Exercise objective: Reproduce the listing below from the line with "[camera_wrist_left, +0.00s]" to the line with "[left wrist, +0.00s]", both lines included, character for character, minus any pictures.

::::

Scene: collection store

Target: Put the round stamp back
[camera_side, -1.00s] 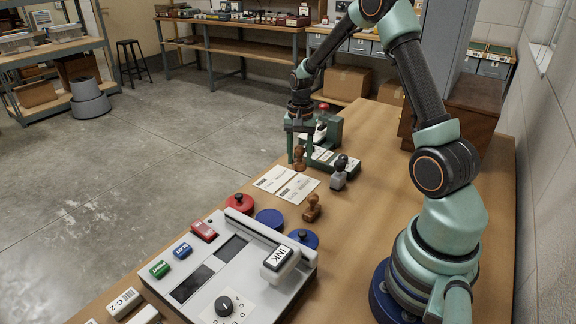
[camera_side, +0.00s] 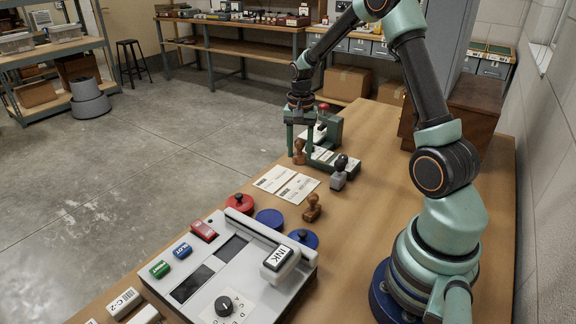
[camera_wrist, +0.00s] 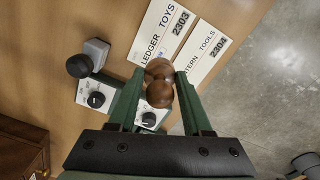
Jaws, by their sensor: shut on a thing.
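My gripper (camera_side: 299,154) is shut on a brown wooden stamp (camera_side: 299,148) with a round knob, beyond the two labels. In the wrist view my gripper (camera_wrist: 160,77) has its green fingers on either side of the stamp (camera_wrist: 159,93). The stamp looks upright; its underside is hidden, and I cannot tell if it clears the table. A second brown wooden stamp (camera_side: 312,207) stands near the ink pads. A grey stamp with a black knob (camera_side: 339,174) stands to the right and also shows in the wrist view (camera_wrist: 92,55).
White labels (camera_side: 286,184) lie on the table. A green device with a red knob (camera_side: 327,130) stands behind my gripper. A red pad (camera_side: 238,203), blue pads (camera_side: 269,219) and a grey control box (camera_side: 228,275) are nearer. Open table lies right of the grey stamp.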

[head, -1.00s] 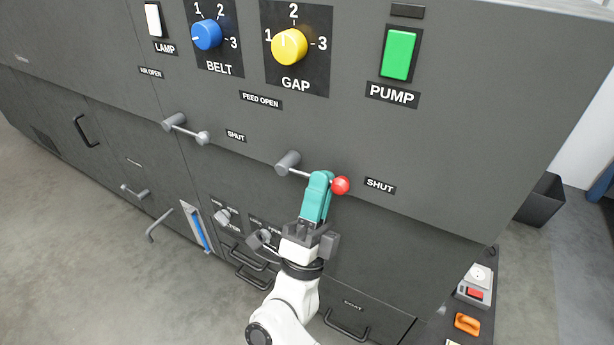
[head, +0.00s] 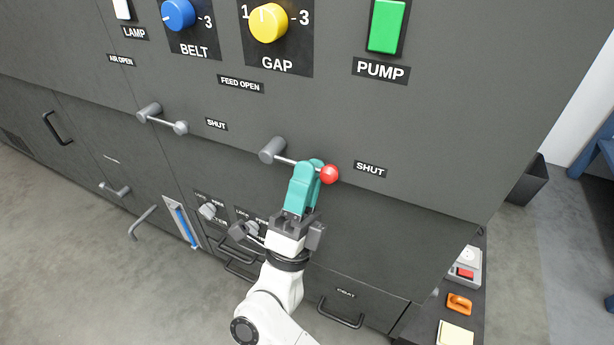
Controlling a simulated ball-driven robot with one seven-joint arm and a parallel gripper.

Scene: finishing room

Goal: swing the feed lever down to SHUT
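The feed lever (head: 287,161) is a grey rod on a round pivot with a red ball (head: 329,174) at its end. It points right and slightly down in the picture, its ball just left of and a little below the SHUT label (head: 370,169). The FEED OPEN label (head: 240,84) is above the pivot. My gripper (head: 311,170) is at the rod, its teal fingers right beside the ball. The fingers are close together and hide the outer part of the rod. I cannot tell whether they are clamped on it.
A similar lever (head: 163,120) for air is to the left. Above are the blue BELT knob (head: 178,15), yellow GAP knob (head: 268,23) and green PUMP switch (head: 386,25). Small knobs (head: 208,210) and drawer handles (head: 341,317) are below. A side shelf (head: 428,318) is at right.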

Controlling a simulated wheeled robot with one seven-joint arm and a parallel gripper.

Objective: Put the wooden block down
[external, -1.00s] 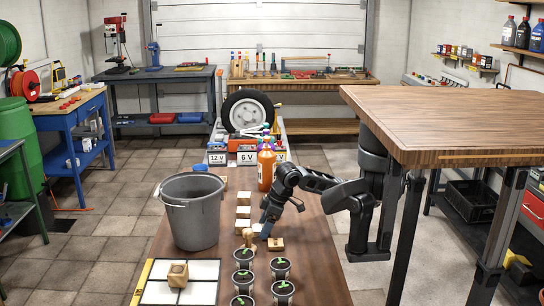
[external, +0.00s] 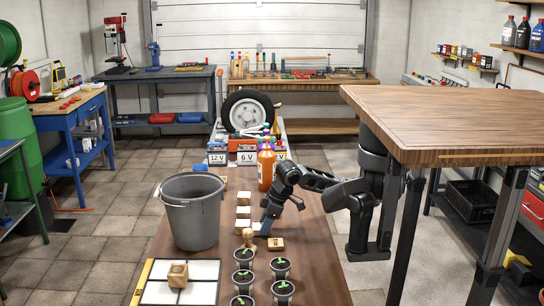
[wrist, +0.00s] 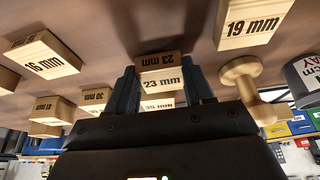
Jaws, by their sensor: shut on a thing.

::::

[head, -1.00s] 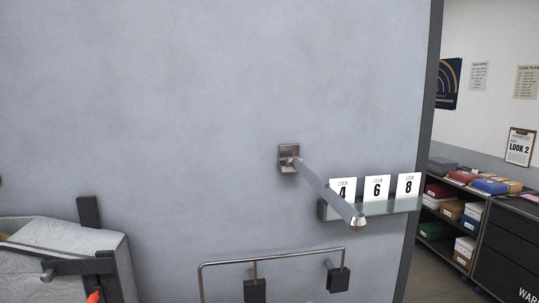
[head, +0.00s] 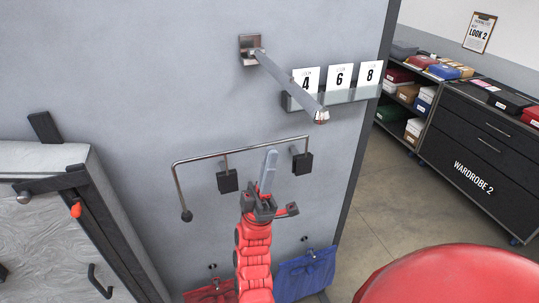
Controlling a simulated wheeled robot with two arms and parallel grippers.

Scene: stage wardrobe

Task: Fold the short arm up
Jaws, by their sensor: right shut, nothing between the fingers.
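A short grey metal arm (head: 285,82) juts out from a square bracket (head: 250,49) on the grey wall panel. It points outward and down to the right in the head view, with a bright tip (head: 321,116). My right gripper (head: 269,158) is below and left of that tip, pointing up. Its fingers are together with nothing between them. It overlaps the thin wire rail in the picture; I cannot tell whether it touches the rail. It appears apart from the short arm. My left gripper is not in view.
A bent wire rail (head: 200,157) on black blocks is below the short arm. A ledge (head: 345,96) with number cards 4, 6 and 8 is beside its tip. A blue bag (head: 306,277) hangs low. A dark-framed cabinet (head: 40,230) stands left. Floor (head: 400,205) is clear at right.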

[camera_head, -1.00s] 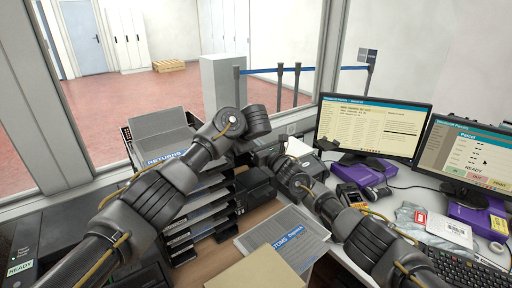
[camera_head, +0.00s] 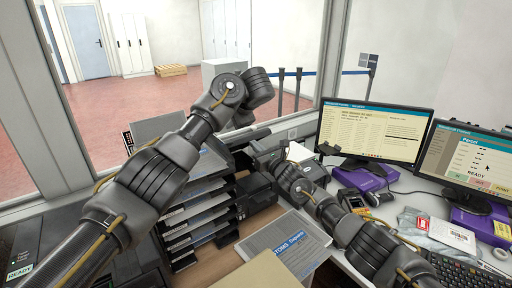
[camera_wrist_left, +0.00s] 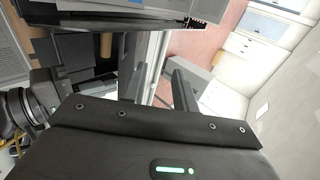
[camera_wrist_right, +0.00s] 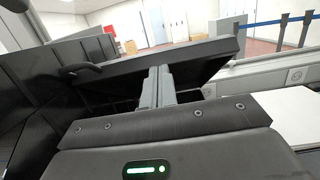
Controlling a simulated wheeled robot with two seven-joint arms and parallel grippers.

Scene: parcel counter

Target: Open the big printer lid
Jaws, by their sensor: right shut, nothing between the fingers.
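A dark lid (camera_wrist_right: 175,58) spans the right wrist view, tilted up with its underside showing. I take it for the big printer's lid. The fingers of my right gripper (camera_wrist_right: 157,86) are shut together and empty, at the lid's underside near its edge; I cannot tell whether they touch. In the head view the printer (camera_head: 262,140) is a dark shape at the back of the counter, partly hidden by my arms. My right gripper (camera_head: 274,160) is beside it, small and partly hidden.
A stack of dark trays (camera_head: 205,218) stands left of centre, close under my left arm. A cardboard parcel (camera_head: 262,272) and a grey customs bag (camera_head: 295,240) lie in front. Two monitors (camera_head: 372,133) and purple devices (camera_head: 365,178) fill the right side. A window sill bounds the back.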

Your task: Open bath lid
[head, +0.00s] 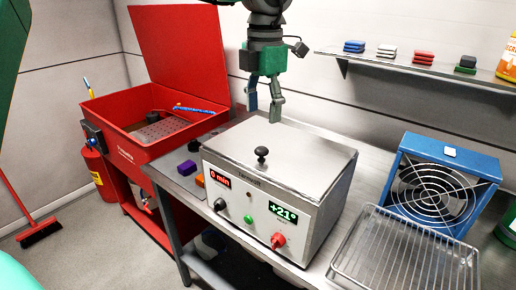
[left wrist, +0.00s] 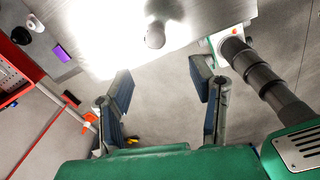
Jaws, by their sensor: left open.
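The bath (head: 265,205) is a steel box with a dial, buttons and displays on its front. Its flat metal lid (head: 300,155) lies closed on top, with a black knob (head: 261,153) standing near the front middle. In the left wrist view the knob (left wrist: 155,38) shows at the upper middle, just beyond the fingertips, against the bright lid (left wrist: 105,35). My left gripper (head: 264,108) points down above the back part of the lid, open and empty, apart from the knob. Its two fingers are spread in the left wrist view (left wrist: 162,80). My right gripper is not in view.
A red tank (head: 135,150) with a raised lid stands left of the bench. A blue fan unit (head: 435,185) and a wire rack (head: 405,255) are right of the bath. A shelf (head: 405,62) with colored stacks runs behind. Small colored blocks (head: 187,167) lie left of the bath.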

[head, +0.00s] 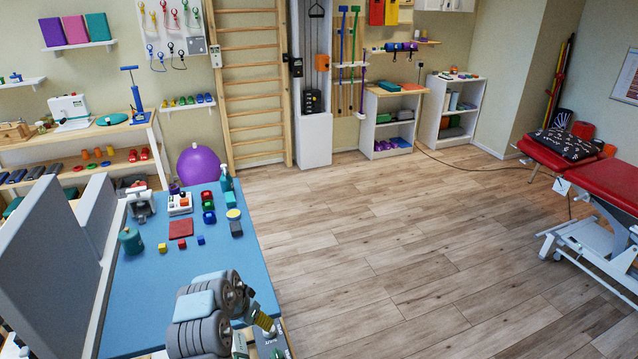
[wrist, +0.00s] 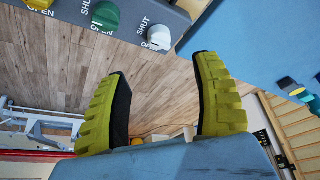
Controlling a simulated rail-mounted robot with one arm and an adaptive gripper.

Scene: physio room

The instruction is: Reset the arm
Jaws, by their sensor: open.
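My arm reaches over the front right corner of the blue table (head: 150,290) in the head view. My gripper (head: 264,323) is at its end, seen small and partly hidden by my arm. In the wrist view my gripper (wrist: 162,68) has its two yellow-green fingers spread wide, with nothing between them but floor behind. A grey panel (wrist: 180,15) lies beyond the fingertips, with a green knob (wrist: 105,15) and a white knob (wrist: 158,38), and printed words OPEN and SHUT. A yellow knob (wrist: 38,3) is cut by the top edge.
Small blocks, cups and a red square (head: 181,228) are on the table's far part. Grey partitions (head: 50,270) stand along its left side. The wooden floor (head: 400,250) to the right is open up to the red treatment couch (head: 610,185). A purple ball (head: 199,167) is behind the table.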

::::

Task response:
[camera_wrist_left, +0.00s] 
[camera_wrist_right, +0.00s] 
Controlling a simulated wheeled robot with two seven-joint arms and parallel grippers.

Scene: parcel counter

Target: Open the big printer lid
Jaws, by their sensor: right shut, nothing between the fingers.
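A dark lid (camera_wrist_right: 175,58) spans the right wrist view, tilted up with its underside showing. I take it for the big printer's lid. The fingers of my right gripper (camera_wrist_right: 157,86) are shut together and empty, at the lid's underside near its edge; I cannot tell whether they touch. In the head view the printer (camera_head: 262,140) is a dark shape at the back of the counter, partly hidden by my arms. My right gripper (camera_head: 274,160) is beside it, small and partly hidden.
A stack of dark trays (camera_head: 205,218) stands left of centre, close under my left arm. A cardboard parcel (camera_head: 262,272) and a grey customs bag (camera_head: 295,240) lie in front. Two monitors (camera_head: 372,133) and purple devices (camera_head: 365,178) fill the right side. A window sill bounds the back.

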Your task: Open bath lid
[head, +0.00s] 
[left wrist, +0.00s] 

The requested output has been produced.